Example using the Fixed or Table Method
Using the same parameters specified above we can simply read the Table to determine the reject limit. So for a package volume = .03 cc we simply read across line one of the Table which shows that the part must be bombed at 75
PSIA for 2 hours and tested within 1 hour with a corresponding measured reject limit
Note: there is a slight difference in the reject limit when using the Table values vs. the Flexible equation.
Test Condition A4 : Open Can Leak
Test condition A4 is often referred to as “open can” leak testing. In this method and unsealed package is flipped upside down on a foam mat that sits on top of the input port to the leak detector. The operator then squirts helium through a needle value and moves slowly around the perimeter of the package. If there is a localized leak in the package or glass to metal feedthrough then the detector will immediately measure this spike, and the part fails. The failure criteria is 1 EE -08. The test is typically run 100% of the time by the package supplier and on a sample basis at incoming inspection by the OEM. This test not only confirms a “hermetic” package to start, but in the event of a failure pinpoints the location of the leak path. This is useful in evaluating new designs and as a process control tool.
Test Condition B: Radioisotope Fine Leak Test
This technique is similar to the helium fine leak test method except the tracer gas is a mixture of radioactive krypton-85 and dry nitrogen. Krypton 85 is a radioactive inert noble gas that emits very weak gamma rays and beta particles. Parts are soaked in the radioactive gas for a minimum of 12 minutes at 2 PSIA. Parts are then air washed to remove surface gas and placed in a chamber connected to a scintillation crystal detection system that actually counts the number of Kr-85 particles inside the package. This is different than the helium fine leak test, which measures the rate of helium leaking out of the device. The “absolute” leak rate of the device is calculated by a simple formula based on the concentration of Kr85/N2 tracer gas used, the bombing time and pressure, and the measured reading on the device.
Refer to Table III in TM 1014 for the specification limits for different size packages.

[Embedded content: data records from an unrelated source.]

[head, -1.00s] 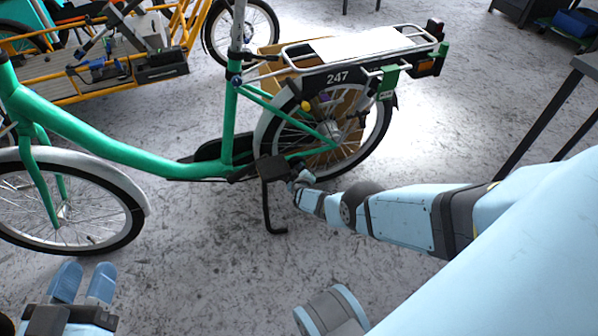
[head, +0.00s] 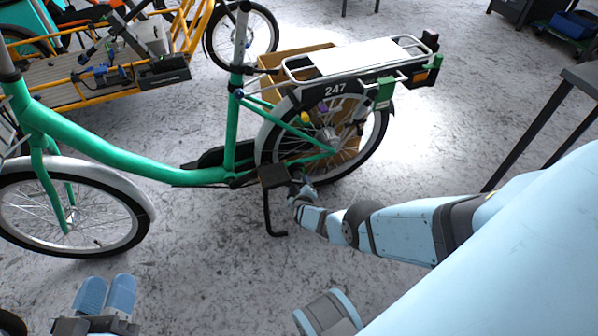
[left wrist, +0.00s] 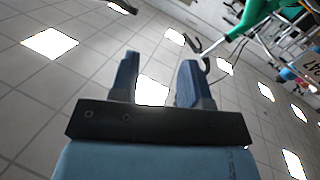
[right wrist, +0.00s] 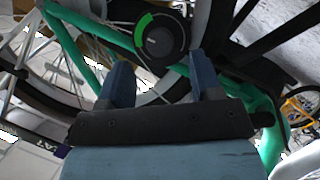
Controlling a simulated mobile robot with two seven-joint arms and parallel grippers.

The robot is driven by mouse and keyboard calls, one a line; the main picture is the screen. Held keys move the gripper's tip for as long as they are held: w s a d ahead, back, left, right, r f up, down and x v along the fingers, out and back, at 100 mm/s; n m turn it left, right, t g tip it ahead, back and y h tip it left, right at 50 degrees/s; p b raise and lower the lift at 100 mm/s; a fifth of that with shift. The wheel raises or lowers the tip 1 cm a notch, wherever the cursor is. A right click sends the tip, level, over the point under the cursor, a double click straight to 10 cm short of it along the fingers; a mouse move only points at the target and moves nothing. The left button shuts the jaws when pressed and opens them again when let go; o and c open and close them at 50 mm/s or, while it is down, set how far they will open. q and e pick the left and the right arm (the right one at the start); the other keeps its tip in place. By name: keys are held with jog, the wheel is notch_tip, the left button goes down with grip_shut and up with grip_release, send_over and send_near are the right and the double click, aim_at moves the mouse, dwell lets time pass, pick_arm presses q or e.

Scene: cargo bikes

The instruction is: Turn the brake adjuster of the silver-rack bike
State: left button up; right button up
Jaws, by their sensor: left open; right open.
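The silver-rack bike is the green bike (head: 110,154) with a pale rear rack (head: 352,50) and the number 247. A yellow knob (head: 305,117) and a purple knob (head: 323,107) show by its rear wheel. I cannot tell which part is the brake adjuster. My right gripper (head: 303,182) is low by the rear wheel, partly hidden beside the pedal. In the right wrist view it (right wrist: 158,72) is open and empty, with a round dark dial (right wrist: 160,36) with a green arc beyond its fingertips. My left gripper (head: 105,293) is open and empty, below the front wheel.
A pedal (head: 273,177) and its crank are close to my right gripper. A yellow cargo bike (head: 100,93) and a cardboard box (head: 268,62) stand behind the green bike. A dark table (head: 582,78) is at the right.

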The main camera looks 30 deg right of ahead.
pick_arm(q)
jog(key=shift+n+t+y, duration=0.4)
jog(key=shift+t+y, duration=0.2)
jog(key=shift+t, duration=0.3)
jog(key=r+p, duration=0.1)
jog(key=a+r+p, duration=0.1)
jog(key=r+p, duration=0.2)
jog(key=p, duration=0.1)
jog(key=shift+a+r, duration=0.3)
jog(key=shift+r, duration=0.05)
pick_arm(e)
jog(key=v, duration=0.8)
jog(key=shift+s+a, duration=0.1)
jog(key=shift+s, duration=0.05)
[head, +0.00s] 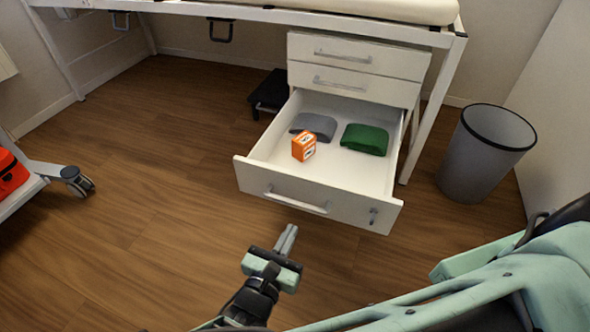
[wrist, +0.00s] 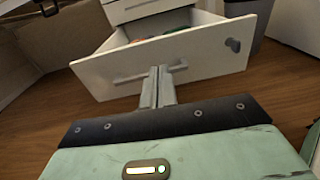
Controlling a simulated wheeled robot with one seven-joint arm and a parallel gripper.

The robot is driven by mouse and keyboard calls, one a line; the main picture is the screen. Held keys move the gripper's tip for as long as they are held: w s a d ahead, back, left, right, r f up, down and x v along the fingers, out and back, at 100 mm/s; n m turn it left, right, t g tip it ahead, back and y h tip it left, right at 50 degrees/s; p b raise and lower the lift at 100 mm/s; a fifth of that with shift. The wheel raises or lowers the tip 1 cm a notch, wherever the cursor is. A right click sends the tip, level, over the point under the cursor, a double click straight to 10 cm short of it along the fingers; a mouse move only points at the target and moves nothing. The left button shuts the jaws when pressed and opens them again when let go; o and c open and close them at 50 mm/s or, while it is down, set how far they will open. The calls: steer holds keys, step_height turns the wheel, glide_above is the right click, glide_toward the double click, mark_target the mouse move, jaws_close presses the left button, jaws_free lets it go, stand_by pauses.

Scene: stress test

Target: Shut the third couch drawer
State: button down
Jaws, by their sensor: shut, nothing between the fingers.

Note of caution: There are many local and federal laws that limit the discharge of radioactive gas into the atmosphere to protect operator personnel. In addition, even if a part passes the test there may still be a sufficient concentration of tracer gas to cause soft errors in complex small geometry devices.
Test Condition C1: Gross Leak “Bubble” Test
Historically, the most common means to check for a gross leak is to use the “Bubble” tester. During this test the operator actually looks for a stream of bubbles, or one or two large bubbles, which indicate a leaker and hence the name bubble test. The bubble test is used in conjunction with other fine leak test methods because it only indicates the presence of a large or gross leaker. The fine leak test must run first, since the detector fluid used in the gross leak test may mask a fine leak.
To start the test devices are pressured in a bath of type I detector fluid (Boiling point < 100 C) for a given time and pressure as spelled out in Table IV of the TM 1014. The parts are then dried and immersed in a bath of type II detector fluid set at 125 C. The apparatus used looks like a fish tank (see below) with a large magnifying glass in front to aid in looking for the bubbles. If during the type I pressurization cycle fluid leaks into the package it would then boil off when immersed in the higher BP detector fluid and produce a stream of bubbles. No bubbles means the part passed.
Web Model 6000 Bubble Tester & Bubbles seen escaping from the package indicating a leaker
Test Condition C3: Gross Leak Vapor Detection
The gross leak vapor test is very similar to the bubble test. Devices are pressurized per Table IV in TM 1014 in Type I detector fluid, air dried and then, instead of placing the devices in a bath and looking for bubbles, the parts are placed in a vapor detection chamber heated to 125 C. The detector collects and measures the amount of Type I detector fluid that evolves from the package at elavated temperature. A failure occurs if the detector measures more than 0.167 microliters of type I detector fluid. There are other details spelled out in the test that must be followed such as chamber purge time for a given volume (Table V) and other precautions regarding fluid filtering, lighting etc…
Note: Type I,II and II detector fluids are perfluorocarbons containing no chlorine or hydrogen and are generally considered insert relative to microelectronic assemblies.
TEST CONDITION C4/C5: OLT Optical Leak Detection (Gross and Fine)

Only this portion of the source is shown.